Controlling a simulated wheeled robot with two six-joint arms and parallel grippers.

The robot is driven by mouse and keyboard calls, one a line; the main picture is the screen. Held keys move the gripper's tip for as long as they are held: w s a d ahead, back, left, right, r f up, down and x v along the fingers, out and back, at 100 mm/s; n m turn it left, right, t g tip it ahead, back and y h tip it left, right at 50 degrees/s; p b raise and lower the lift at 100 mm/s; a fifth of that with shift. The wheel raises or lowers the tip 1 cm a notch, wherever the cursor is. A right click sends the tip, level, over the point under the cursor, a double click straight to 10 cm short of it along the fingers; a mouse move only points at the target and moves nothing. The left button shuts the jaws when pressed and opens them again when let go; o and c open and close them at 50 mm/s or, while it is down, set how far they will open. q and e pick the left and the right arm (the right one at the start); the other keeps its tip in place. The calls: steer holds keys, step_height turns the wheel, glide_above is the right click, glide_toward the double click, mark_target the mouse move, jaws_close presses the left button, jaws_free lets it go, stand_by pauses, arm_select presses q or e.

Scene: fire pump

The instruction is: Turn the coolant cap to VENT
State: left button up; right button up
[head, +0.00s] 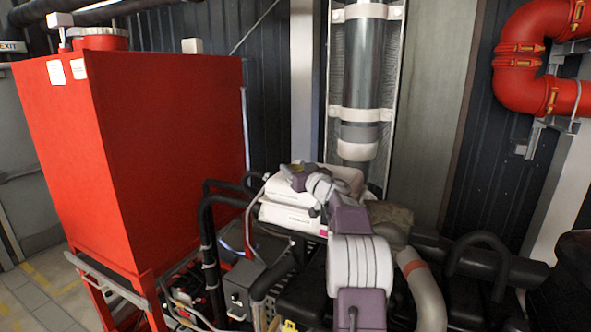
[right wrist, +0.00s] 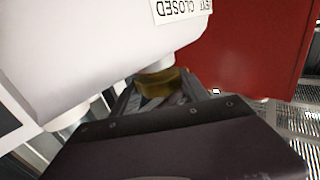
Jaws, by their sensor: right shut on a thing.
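The coolant cap (right wrist: 158,84) is a brass-coloured round cap on a short white neck of the white coolant tank (right wrist: 95,50) in the right wrist view. My right gripper (right wrist: 157,98) is shut on the cap, with a finger on either side of it. A label (right wrist: 180,8) on the tank shows upside down, with "CLOSED" readable and the word beside it cut off. In the head view the white tank (head: 290,215) stands on the engine, and my right gripper (head: 298,172) is over its top. The cap is hidden there. My left gripper is not in view.
A large red tank (head: 170,150) stands to the left. Dark hoses (head: 208,240) and pipes (head: 500,262) surround the engine. A grey vertical cylinder (head: 363,70) stands behind, and a red pipe (head: 515,75) is at upper right.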

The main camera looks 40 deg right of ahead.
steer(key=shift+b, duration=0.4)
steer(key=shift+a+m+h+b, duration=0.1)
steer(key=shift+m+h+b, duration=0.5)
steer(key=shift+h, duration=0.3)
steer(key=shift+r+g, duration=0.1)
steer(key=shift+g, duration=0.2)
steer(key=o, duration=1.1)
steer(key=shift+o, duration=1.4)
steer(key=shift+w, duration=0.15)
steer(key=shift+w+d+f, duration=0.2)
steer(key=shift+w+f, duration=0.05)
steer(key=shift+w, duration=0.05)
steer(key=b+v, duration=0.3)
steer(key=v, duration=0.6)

--- To do ---
Give again, word for word, the lines from the one that contains "The instruction is: Turn" to the one that contains "[right wrist, +0.00s]", both included. Omit the pictures.

--- Answer in full ---
The instruction is: Turn the coolant cap to VENT
State: left button up; right button up
[head, +0.00s] 
[right wrist, +0.00s] 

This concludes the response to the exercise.